Nesse sentido, os constantes planos que a câmera faz pela exuberância das matas, das montanhas e do oceano nos lembra outro aspecto importante do filme. A natureza também faz parte dessa trama, engolindo os três e, igualmente, nos engole. A película parece lembrar a todos nós que somos parte de um meio que nos oprime, do qual não podemos sair, e que nos impõe desafios que nem sempre somos capazes de fugir ou de superar. “Limite” é um drama sobre a impotência do ser humano diante daquilo que ele não consegue resolver.


Após os planos representando esse Éden inóspito, vamos em direção à história do homem. Ele caminha até a casa de sua amante, passando por um cenário muito comum do interior do Brasil: a porteira da fazenda, as árvores refletidas nos açudes do campo e ambiente agrícola isolado. Um ambiente bucólico e tranquilo, não fosse pela tensão gerada pelo drama que estamos sendo conduzidos a presenciar. “Limite” é um filme que desconstrói essas imagens idealizadas e idílicas, muitas vezes relacionadas ao paraíso da fuga, que representa, para muitos, o interior intocado pela modernidade e pela cidade.


Continuando com a sua jornada por esse amplo terreno, o homem segue por uma estrada que chega em um cemitério. Ali, ele se encontra com um jovem viúvo, prostrado sobre o túmulo da falecida esposa. O segundo homem encara o personagem com certa fúria, então o filme sintetiza a situação a partir de três falas vindas desse esposo: Você vem da casa da mulher que não é sua... suppondo que ella seja minha como está foi sua... e se eu lhe disse que ella é morphética? (mantive a grafia original, já que se trata de um filme silencioso, da década de 1930).

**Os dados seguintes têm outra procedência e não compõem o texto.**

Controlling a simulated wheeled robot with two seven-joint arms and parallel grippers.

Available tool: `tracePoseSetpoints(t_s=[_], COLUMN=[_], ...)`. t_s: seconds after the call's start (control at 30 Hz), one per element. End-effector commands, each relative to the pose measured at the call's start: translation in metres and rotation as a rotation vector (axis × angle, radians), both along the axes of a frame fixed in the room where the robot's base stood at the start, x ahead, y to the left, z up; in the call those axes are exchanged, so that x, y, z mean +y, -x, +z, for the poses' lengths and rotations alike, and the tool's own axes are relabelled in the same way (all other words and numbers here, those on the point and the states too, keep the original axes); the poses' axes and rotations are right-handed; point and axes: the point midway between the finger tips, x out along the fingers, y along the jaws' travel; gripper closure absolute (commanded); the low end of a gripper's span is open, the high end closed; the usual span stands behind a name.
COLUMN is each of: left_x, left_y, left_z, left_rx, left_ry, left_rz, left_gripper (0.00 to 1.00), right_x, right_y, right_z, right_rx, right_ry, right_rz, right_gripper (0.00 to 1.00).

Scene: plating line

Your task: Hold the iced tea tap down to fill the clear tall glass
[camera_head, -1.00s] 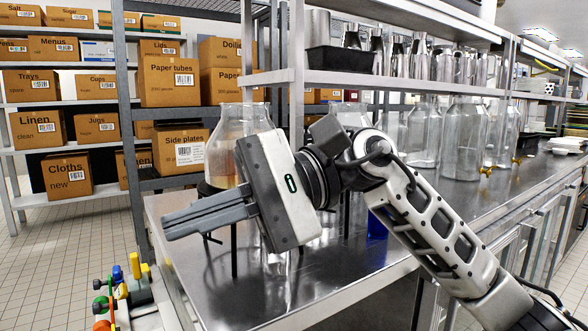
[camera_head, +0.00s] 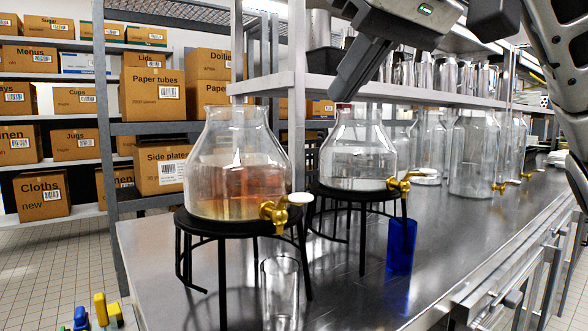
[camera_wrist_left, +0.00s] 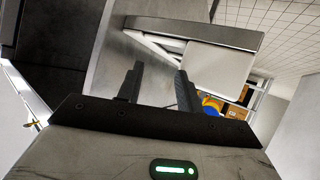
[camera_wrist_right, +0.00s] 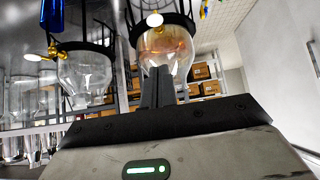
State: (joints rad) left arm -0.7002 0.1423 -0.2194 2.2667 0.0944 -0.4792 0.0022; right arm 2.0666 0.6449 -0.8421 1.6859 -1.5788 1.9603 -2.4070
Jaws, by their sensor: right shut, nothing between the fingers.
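The iced tea dispenser (camera_head: 237,165) is a clear glass jar with amber liquid low inside, on a black stand. Its brass tap (camera_head: 275,212) has a white round knob (camera_head: 300,198). The clear tall glass (camera_head: 281,295) stands upright on the counter below the tap and looks empty. My right gripper (camera_head: 345,85) is shut and empty, raised above and to the right of the tap, apart from it. In the right wrist view its fingers (camera_wrist_right: 160,88) are together, and the dispenser (camera_wrist_right: 168,50) shows upside down. My left gripper (camera_wrist_left: 158,85) is open and empty, away from the dispensers.
A second dispenser (camera_head: 355,150) with clear liquid stands to the right, with a blue glass (camera_head: 401,245) below its tap. More glass jars line the steel counter (camera_head: 350,300) behind. A shelf (camera_head: 400,93) hangs over the dispensers. Boxes fill the racks at left.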

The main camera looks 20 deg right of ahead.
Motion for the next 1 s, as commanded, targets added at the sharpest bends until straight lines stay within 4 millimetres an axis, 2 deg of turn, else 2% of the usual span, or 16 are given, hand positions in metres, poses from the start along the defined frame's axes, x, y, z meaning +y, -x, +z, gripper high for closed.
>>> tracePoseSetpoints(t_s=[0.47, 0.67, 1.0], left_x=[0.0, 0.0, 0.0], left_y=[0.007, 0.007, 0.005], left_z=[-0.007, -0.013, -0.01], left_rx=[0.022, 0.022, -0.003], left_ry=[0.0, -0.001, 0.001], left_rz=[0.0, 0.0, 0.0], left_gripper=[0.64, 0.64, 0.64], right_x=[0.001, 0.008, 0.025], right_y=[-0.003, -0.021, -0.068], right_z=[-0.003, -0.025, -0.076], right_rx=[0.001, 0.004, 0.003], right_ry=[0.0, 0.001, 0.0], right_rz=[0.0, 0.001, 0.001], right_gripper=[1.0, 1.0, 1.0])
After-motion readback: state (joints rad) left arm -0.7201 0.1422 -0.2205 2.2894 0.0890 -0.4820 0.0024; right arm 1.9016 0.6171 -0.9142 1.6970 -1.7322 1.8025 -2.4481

Pouco após o tenso encontro, vemos o homem correr atrás do marido ferido. Conforme interpreta Yamaji (2007, p. 89), essa sequência pode não indicar uma situação entre amante e esposo ferido, em relação à mulher morta. O autor aponta que o uso agressivo dos movimentos de câmera, e os gestos afetados do personagem principal em sua busca insistente pelo rapaz podem sugerir uma relação amorosa oculta, um amor homossexual ferido. De modo sutil, poderíamos estar diante de um conflito entre um homem com o coração ferido pelo amante, que se desespera atrás daquele que o abandona após descobrir a traição. Uma análise possível, já que cinema é arte, dizendo muito mais do que vemos em sua superfície.

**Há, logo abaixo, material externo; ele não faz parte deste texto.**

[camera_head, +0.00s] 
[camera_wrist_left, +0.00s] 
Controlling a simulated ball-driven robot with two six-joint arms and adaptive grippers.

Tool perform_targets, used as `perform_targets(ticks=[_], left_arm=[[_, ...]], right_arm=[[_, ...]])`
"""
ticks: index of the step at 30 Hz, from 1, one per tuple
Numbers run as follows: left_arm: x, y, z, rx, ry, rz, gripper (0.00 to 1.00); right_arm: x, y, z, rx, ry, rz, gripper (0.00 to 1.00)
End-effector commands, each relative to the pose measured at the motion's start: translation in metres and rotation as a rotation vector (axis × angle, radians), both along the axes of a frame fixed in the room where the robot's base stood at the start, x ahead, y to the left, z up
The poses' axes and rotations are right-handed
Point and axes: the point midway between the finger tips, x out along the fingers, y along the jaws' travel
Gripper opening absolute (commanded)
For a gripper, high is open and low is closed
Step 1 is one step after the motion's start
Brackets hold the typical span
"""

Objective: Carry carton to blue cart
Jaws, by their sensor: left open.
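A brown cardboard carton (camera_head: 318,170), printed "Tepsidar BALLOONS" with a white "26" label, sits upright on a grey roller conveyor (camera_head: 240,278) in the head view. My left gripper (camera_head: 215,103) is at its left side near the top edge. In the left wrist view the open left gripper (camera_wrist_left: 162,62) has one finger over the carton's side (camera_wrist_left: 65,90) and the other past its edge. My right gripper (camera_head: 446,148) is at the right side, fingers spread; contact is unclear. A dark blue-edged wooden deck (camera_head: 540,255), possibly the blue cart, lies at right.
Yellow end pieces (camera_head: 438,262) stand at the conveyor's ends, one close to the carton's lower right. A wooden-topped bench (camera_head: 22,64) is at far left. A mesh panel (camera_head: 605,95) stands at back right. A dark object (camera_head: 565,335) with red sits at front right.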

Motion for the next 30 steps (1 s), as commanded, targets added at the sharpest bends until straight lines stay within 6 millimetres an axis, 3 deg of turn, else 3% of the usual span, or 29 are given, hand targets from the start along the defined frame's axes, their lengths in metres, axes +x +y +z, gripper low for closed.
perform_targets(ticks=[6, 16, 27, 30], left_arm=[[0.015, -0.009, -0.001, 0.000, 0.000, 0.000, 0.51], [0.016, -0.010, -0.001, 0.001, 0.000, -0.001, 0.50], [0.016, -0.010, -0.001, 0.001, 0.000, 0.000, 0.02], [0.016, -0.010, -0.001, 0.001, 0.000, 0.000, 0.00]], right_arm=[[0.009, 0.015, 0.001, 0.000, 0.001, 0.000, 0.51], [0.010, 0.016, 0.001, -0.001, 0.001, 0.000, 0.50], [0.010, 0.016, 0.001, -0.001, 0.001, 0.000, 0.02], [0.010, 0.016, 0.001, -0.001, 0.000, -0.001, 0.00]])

Assim, caminhamos para o desfecho da narrativa. Os três personagens dentro da embarcação têm sede, mas não há como saciá-la. A água salgada começa a entrar pelas frestas do barco, anunciando que, muito em breve, tudo estará terminado. Nesse contexto de entrega, o grupo avista algo flutuando não muito distante. Seria um barril com água? A salvação para aliviar a necessidade que possuem debaixo do sol quente? O homem mergulha no mar atrás do objeto. Entretanto, não há mais tempo. O último plano que vemos é apenas da mulher fugitiva da cadeia, tentando se segurar num pedaço de madeira, último resquício do barco.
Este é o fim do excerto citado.